Van Til memorably encapsulated the essence of the transcendental argument in apologetics in the "Credo" which he wrote for his Festschrift. In his proposal for a "consistently Christian methodology of apologetics," Van Til's suggestion was that "we claim... that Christianity alone is reasonable for men to hold. It is wholly irrational to hold any other position than that of Christianity. Christianity alone does not slay reason on the altar of 'chance'." Accordingly, said Van Til, we must reason by presupposition. And the powerful essence of that presuppositional argument is just this: "The only 'proof' of the Christian position is that unless its truth is presupposed there is no possibility of 'proving' anything at all." (118) What the Christian sets forth as the Bible's worldview - as authoritatively revealed by God - is the indispensable foundation for proof itself - for the intelligibility of reason and experience, for the ability to make sense of knowing anything.

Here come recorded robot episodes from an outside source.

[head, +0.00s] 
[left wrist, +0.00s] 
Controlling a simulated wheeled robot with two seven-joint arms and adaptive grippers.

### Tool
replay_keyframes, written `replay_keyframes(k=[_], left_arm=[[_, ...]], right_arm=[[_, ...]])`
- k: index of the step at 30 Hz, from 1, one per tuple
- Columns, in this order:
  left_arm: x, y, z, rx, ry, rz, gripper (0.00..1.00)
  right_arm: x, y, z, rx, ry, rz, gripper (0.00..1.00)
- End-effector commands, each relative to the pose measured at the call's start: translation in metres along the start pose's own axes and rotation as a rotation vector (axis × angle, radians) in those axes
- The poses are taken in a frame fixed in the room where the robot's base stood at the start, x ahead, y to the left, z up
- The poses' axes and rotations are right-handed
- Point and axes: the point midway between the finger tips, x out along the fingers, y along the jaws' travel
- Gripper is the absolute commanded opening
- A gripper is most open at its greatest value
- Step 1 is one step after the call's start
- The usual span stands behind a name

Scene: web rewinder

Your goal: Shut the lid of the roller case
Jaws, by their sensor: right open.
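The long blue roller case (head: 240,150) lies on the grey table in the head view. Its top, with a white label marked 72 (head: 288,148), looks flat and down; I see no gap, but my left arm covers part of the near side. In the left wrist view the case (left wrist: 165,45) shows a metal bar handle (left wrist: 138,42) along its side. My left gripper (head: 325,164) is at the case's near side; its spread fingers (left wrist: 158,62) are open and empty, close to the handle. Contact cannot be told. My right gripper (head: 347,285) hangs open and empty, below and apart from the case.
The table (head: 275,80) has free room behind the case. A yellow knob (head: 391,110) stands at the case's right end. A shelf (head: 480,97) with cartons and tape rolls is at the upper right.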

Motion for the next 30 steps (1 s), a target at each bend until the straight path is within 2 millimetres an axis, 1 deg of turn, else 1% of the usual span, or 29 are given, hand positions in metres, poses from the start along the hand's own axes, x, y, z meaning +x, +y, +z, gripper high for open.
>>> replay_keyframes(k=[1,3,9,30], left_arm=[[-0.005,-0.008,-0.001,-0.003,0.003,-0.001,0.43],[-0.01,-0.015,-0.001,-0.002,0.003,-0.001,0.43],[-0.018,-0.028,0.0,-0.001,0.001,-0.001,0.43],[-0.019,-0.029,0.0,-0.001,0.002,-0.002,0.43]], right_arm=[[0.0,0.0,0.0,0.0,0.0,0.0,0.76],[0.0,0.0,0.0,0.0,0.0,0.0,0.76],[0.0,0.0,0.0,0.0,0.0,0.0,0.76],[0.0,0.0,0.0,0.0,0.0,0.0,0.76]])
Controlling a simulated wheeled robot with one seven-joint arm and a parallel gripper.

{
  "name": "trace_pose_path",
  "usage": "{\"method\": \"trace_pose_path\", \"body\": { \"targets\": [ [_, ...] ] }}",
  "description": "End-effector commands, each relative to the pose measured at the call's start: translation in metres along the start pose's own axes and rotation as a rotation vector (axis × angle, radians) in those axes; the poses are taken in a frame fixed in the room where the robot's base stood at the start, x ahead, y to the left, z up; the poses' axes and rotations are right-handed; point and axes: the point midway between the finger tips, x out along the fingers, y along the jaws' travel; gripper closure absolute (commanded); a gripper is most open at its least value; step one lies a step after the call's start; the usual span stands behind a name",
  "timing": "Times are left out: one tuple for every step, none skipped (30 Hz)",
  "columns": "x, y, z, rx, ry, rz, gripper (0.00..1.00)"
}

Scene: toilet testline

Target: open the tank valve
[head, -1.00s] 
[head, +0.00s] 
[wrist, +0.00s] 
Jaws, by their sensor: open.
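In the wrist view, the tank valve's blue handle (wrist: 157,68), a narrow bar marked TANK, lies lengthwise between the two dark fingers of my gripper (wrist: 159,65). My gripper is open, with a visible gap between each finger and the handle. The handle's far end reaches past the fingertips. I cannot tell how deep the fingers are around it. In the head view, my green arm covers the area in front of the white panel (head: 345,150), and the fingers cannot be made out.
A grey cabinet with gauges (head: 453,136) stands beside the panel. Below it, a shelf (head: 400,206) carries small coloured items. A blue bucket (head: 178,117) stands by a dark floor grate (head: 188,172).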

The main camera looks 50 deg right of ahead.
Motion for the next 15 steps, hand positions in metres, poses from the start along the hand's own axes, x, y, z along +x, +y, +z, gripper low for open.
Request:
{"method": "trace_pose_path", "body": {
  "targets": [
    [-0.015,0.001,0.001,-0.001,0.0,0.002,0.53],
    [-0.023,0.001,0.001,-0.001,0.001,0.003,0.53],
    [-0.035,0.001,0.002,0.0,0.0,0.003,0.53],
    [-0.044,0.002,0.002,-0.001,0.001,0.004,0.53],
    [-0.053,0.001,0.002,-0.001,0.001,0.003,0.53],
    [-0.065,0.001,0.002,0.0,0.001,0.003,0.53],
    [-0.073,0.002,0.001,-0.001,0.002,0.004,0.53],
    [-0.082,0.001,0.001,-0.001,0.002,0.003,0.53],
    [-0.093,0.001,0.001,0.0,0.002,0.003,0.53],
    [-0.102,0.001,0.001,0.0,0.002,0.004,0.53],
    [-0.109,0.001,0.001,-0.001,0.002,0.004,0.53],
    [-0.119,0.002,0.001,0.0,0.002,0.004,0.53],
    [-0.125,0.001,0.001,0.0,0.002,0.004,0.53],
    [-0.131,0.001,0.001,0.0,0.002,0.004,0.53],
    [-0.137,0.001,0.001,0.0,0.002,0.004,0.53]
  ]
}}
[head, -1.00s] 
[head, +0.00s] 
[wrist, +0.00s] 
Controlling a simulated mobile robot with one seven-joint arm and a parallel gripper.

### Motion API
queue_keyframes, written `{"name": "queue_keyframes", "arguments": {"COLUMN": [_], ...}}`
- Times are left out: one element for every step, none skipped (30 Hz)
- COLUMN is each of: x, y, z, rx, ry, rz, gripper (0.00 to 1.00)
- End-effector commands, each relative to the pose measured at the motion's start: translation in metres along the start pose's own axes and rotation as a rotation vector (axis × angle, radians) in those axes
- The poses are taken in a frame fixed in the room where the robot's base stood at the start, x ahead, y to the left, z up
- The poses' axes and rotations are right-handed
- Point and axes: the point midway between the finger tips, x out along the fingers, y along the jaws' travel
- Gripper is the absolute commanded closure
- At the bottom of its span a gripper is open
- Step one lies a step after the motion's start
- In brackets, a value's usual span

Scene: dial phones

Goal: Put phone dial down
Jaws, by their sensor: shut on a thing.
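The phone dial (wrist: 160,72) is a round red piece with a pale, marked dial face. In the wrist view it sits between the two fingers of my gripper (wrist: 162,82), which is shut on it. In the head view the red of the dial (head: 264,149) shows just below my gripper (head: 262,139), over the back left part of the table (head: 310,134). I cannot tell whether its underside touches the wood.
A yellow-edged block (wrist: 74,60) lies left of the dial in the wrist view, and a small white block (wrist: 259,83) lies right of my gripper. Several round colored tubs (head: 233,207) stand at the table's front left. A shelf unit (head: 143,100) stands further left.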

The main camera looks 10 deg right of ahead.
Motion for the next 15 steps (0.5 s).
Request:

At this point, the unbeliever's choices are either to acknowledge the truth revealed by God's word (and repent of his sins, including intellectual autonomy) or to reject rationality itself. He had demanded that the Christian "give a reason" for his firm conviction ("hope") about Christ and His word (cf. 1 Peter 3:15), and he must now either accept the Christian's reasoning or retreat from the task and normativity of "giving reasons" (for rationality, intelligibility, meaning, logic, science, morality, etc.). In either case, the apologetical encounter has been successful for, and has ended in favor of, the Christian position.

 

117. Defense of the Faith, 116, 165; Reformed Pastor and Modern Thought, 89; Common Grace, 64.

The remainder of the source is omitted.